▶ **Required task**: Set out every line bearing the string "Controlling".

▶ **Raw data**:
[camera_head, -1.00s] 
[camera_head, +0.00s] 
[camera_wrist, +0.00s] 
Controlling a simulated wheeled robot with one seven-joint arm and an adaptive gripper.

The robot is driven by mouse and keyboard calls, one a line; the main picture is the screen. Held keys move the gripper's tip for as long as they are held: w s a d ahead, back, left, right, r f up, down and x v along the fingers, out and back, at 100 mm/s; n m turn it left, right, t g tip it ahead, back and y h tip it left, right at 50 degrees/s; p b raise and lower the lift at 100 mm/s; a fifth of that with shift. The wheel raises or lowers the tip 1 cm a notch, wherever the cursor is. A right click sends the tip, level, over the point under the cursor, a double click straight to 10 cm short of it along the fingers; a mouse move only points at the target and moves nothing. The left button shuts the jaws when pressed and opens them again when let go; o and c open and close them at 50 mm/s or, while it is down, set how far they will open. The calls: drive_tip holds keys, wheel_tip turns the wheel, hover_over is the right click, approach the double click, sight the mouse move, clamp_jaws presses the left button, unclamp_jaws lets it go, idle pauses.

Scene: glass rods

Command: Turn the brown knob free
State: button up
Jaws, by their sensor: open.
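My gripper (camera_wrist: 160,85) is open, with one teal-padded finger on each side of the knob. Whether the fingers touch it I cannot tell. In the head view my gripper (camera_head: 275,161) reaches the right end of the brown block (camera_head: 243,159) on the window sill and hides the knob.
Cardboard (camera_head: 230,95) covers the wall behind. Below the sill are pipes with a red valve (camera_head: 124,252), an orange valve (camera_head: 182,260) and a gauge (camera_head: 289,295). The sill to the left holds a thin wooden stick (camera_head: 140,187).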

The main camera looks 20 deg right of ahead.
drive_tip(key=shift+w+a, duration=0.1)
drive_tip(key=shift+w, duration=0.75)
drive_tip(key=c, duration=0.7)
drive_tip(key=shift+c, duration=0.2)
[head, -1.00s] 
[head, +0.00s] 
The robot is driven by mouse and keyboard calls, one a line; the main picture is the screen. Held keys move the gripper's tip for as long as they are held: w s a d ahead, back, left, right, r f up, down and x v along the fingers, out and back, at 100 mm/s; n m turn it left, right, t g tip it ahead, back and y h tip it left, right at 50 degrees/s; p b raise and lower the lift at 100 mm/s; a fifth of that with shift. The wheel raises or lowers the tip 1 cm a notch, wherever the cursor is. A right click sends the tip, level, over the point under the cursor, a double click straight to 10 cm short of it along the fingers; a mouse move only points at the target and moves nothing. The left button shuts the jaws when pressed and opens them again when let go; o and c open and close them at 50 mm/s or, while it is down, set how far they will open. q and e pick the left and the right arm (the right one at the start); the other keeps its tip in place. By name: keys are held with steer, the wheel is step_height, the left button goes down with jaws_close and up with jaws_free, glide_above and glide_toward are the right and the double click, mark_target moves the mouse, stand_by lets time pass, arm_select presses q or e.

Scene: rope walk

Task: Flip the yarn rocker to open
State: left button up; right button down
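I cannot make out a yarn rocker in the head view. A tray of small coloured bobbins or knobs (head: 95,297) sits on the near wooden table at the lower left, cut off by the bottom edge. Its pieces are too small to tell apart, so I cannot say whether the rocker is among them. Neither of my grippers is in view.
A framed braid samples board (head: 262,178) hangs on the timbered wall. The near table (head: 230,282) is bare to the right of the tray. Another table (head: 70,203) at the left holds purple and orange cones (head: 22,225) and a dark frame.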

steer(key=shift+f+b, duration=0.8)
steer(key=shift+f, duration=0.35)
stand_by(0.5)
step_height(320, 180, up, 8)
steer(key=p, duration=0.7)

==

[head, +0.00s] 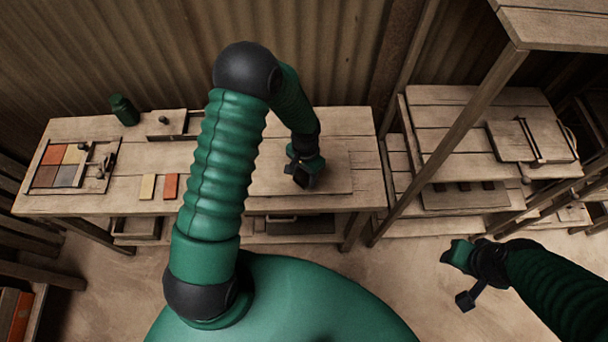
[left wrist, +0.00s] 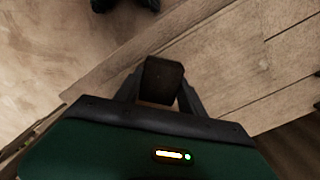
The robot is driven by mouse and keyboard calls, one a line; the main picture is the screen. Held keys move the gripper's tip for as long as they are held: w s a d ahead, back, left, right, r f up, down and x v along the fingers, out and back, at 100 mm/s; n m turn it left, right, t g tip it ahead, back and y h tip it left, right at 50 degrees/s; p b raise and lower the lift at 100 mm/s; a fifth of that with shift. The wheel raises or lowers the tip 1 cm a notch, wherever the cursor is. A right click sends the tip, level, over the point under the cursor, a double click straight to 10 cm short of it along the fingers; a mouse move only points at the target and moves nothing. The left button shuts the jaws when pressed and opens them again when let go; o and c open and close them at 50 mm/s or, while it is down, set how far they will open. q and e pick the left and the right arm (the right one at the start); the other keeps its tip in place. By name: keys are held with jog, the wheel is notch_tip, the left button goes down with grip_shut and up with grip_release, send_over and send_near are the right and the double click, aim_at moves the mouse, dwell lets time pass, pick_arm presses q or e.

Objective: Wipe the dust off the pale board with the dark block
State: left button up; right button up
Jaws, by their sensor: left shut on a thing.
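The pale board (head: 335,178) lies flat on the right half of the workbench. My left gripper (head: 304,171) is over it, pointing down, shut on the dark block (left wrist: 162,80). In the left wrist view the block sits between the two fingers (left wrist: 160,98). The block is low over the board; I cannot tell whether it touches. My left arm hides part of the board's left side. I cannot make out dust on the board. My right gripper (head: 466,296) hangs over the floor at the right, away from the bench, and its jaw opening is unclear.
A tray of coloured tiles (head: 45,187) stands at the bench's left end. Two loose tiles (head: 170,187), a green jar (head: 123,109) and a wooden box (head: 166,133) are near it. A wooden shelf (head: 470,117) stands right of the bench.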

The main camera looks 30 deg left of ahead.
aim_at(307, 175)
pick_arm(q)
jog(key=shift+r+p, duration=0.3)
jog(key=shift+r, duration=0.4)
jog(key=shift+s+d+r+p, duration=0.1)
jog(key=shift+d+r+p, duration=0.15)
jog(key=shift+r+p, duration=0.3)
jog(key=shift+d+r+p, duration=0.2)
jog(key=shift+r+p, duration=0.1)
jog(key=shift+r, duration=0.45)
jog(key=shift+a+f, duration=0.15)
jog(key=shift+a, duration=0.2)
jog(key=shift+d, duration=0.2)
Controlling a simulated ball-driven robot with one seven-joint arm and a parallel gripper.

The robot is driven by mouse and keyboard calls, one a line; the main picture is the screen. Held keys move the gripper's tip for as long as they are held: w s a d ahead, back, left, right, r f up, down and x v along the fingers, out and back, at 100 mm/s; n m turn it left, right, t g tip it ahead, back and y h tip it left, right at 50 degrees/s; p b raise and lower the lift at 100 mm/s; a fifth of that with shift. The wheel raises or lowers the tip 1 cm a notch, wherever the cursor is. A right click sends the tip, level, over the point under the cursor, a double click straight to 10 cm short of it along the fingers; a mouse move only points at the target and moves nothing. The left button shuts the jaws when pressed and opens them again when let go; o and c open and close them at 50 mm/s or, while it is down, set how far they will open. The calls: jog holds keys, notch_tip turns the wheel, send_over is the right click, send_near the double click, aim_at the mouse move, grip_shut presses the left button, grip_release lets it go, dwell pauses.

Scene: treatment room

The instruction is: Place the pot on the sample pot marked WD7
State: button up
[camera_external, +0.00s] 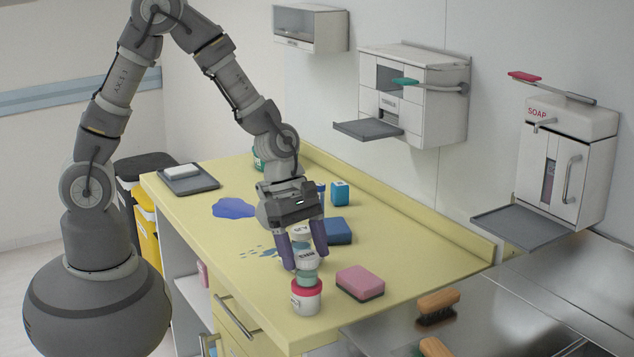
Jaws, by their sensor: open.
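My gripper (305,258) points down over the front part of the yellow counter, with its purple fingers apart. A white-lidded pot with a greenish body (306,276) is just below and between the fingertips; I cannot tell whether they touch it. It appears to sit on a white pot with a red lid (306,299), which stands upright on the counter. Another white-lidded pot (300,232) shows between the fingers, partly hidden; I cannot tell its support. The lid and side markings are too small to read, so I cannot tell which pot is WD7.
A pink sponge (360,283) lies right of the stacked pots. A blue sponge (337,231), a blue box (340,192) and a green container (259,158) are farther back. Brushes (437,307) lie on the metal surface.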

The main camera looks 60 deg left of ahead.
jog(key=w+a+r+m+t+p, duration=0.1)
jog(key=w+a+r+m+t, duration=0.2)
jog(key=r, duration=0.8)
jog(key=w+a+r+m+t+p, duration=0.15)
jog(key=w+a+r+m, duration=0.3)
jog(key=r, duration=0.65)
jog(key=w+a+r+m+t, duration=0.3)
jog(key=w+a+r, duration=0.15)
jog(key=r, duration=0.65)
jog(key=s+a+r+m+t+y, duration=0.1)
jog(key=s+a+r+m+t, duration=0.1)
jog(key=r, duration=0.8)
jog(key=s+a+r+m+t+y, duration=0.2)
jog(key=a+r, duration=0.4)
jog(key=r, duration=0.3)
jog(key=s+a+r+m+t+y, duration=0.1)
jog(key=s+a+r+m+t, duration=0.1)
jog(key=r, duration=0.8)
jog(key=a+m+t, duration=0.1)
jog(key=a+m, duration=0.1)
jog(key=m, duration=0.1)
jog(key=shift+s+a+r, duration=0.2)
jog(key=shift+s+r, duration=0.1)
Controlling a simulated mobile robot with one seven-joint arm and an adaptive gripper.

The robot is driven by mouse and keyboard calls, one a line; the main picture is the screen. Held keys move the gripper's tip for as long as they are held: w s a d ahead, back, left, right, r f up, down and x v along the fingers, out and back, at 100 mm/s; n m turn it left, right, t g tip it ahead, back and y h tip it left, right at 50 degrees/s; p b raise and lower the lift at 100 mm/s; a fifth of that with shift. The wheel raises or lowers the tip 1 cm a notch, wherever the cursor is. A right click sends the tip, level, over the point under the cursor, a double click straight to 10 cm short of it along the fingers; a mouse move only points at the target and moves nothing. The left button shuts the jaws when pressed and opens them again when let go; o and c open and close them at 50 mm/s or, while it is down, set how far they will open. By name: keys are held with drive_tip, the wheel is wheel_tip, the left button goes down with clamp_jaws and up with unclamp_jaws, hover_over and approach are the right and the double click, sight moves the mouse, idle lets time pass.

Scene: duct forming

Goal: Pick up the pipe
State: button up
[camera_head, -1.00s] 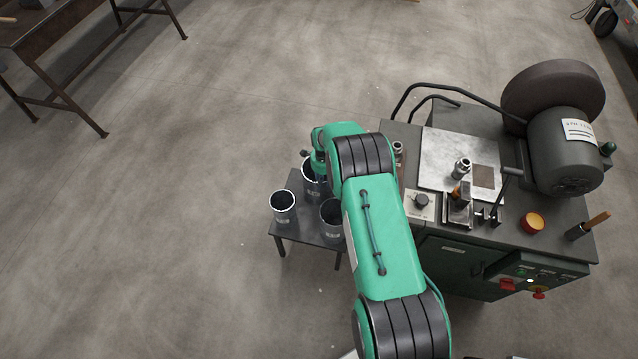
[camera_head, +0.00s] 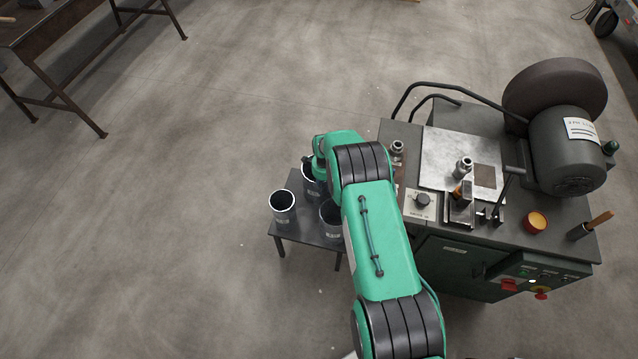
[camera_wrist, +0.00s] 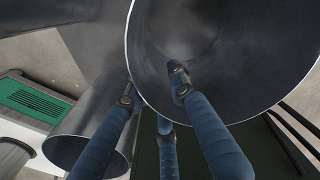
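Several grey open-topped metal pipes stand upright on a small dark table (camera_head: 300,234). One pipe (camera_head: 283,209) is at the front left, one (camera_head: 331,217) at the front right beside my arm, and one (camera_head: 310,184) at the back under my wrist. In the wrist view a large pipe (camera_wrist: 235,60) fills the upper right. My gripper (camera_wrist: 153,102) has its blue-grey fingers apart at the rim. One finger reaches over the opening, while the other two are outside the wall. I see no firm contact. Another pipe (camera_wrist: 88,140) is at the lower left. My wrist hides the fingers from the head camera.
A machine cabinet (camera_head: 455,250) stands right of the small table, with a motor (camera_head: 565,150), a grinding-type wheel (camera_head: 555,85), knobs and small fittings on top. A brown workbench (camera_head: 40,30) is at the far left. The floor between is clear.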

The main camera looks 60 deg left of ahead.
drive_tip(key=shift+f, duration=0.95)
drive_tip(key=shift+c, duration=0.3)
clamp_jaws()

▶ **Answer to the problem**:
Controlling a simulated wheeled robot with one seven-joint arm and an adaptive gripper.
Controlling a simulated ball-driven robot with one seven-joint arm and a parallel gripper.
Controlling a simulated mobile robot with one seven-joint arm and an adaptive gripper.

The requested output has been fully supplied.